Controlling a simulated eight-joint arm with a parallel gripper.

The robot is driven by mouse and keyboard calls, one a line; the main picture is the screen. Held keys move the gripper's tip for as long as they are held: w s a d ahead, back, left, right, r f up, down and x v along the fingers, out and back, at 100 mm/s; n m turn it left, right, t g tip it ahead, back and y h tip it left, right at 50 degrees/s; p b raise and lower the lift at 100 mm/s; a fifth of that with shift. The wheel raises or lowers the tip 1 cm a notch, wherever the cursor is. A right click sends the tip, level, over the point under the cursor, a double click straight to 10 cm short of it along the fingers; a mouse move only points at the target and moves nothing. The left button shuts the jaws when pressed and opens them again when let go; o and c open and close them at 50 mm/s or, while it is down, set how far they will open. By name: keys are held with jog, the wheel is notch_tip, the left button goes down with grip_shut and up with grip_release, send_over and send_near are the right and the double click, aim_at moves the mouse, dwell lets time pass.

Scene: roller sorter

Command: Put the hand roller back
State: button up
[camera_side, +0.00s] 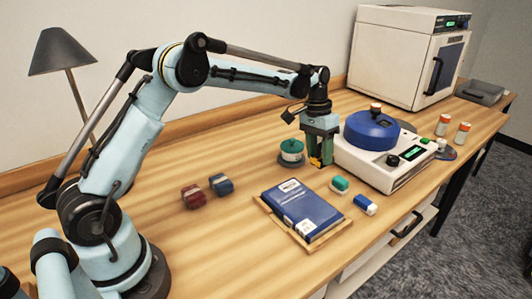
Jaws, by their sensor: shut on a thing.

* **Objective**
Find the lines containing "roller" and pull them out.

* **Problem solution**
Scene: roller sorter
Command: Put the hand roller back

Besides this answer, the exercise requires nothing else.